I ordered this book because I read Davidson’s terrific blog, Light Reading, and her broad reading and lively interest in the world shows through.  The plot of the book drew me in, and kept me turning the pages, but it’s the subtle jokes and suggestions about the world that I expect will keep with me — touches like the Wittgenstein Uncertainty Principle, and the phone having been invented by Alexsandr Bell.  (A main topic of the book is terrorist attacks — which certainly existed well before the 1930s, although I’m not sure when they started being called "terrorist" attacks — the English word itself apparently dates to the French revolution and the reign of terror.)

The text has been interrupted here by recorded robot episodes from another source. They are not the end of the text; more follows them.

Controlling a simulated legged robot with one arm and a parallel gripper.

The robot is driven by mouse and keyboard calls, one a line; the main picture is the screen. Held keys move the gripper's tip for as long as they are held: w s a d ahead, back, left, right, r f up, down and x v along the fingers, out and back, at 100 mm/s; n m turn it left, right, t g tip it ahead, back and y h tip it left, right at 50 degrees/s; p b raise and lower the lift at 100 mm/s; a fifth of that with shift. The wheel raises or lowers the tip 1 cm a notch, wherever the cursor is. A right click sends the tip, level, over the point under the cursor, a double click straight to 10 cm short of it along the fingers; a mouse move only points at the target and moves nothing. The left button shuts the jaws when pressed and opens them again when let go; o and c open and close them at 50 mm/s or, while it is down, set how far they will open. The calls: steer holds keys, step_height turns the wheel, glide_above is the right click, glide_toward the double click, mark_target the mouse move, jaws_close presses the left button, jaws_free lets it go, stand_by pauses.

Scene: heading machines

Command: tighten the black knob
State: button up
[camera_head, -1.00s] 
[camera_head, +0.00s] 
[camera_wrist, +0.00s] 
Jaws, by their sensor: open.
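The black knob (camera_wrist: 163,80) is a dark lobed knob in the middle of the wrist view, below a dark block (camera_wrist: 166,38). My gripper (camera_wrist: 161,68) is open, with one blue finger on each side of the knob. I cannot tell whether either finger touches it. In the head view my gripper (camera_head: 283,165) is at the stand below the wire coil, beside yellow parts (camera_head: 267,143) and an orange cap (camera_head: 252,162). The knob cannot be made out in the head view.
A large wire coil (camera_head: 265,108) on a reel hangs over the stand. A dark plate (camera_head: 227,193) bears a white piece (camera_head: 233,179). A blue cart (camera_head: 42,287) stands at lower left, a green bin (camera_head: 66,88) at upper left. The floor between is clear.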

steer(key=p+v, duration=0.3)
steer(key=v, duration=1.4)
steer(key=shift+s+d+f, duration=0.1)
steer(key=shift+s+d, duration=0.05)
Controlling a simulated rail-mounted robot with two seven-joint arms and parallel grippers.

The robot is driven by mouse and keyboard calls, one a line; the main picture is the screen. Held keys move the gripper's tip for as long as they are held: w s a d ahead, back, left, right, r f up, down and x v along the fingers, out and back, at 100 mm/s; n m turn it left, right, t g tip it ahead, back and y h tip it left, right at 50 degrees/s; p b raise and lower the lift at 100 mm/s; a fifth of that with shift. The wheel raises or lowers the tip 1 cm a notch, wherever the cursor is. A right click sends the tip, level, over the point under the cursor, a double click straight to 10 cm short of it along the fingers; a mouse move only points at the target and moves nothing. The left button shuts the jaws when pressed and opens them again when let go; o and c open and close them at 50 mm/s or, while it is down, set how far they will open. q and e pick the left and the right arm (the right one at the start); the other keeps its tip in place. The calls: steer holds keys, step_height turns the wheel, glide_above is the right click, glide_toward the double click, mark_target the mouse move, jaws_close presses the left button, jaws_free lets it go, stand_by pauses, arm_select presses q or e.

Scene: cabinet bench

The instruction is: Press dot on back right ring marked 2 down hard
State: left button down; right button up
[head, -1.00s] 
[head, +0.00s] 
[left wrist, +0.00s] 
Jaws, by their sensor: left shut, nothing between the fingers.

Until I clicked through from Davidson’s blog to Amazon, I didn’t realize that The Explosionist was being sold as a young adult novel.  It almost stopped me from buying the book, but I’m glad it didn’t.  Davidson says that she didn’t particularly think of it as YA, but they were the editors most interested in it.  She says that Philip Pullman’s His Dark Materials trilogy was one of her mental models, but it actually reminds me far more of the Sally Lockhart books.

My one complaint is that the girl on the cover has long hair, and the first page of the book says that Sophie has "straight black hair bobbed short with a fringe to keep it tidy."